As Tolstoy’s novel explores, and develops, a universe of human emotions in conflict, so Carlson’s music, along with Brad Dalton’s stage direction and Steven C. Kemp’s set design, miraculously holds them all in balance and clarity. Librettist Colin Graham has argued that no previous version on film or in music does justice to Tolstoy’s characters and motives.

In this “divine comedy,” all players are controlled by forces larger than any one of them, the all-too-familiar social rules that remain intolerant and intransigent when challenged by passions of the heart. In the end, individual forgiveness and love itself have the last word.

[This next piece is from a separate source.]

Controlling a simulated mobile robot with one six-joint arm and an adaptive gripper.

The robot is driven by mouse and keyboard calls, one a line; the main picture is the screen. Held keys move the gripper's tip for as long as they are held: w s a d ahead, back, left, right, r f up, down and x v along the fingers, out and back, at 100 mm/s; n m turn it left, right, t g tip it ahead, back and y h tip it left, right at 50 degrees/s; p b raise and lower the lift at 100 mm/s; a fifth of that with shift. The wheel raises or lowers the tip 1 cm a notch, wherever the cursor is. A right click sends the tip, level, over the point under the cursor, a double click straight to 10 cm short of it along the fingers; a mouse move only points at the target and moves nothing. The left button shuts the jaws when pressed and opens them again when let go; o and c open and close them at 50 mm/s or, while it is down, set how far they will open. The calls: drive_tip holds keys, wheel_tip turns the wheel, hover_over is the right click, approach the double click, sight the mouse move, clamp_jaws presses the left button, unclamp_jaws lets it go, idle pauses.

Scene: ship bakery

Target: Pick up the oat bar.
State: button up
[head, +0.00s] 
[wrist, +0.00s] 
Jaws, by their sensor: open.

But everyone pays a price, no one more dearly than the title character.

And with so much riding on that character, the company’s choice to cast Jouvanca Jean-Baptiste as Anna was a huge roll of the dice (she alternates in the role with Jasmina Halimic). Not that the soprano was short of the right stuff, but that she had never before taken a big operatic role, much less the starring one. Her performance, vocally and dramatically, rocked the California Theatre. After the Sunday matinee, conductor Stewart Robertson—on the podium for every performance since the opera’s Miami premiere—described Jean-Baptiste as “fearless.”

This was no walk in the park, however, given Carlson’s music, rhythmically mercurial, harmonically sumptuous and loaded with long-limbed melodies and ensembles (but not so many tunes to take home on first hearing). Opulently orchestrated, the score remains a constant presence, leaving the musicians with few opportunities to breathe deeply or relax their concentration.

Finding Carlson’s musical fingerprints is a further challenge to the first-time listener, given the many subtle hints and echoes of Shostakovich, Prokofiev, Janácek and Rachmaninoff—as if intended to flatter the story’s Russian sensibility with a Slavic-tinted sound world. (In the after-performance Q&A with lingering audience members, Carlson answered a question about his use of bells, describing cutting tubular bells short so as to imitate the out-of-tune bells of St. Petersburg’s historic basilica.)

Anna’s heart is torn between her coolly distant husband, Alexei Karenin (Isaiah Musik-Ayala), and her passionate lover, Alexei Vronsky (Torlef Borsting). Her brother, Stiva Oblansky (Michael Mendelsohn), and his wife, Dolly (Tori Grayum), have reconciled after his outside affair. Dolly’s sister, Kitty (Khori Dastoor), has spurned the advances of Konstantin Levin (Alexander Boyer) while becoming infatuated with the charming Vronsky. (Levin is regarded as Tolstoy’s self-portrait, a man preoccupied in search of the meaning of life.)

Along with Kent Dorsey’s superb lighting, Kemp’s set designs crucially used drops within a wide-open stage to keep clear the rapid scene changes called for by the libretto. Especially effective was a mirrored panel that doubled ballroom mazurka dancers and made possible, and most effective, a solo scene by Jean-Baptiste with her back to the audience. The scene of Vronsky’s horse race, the orchestra running like the fillies, with all principals facing the track (the audience) was a masterstroke of imagination. Props were used as metaphors, as was a trapdoor, for suicide under a train, at the outset, and the bright white light of a railroad engine to mask Anna’s own suicide.

For this production, Carlson added an entirely new scene: the intoxicated Vronsky showing up in Anna’s bedroom to consummate their forbidden love. The orchestra, energized under Robertson’s authoritative direction—he has premiered two other Carlson operas to acclaim—displayed new confidence and startling flexibility.

Despite any last-minute jitters—there were few apparent—this cast acquitted itself handsomely. By all appearances, this was an expensive production to mount, and generously supported by the Carol Franc Buck Foundation. Kudos, Opera San José!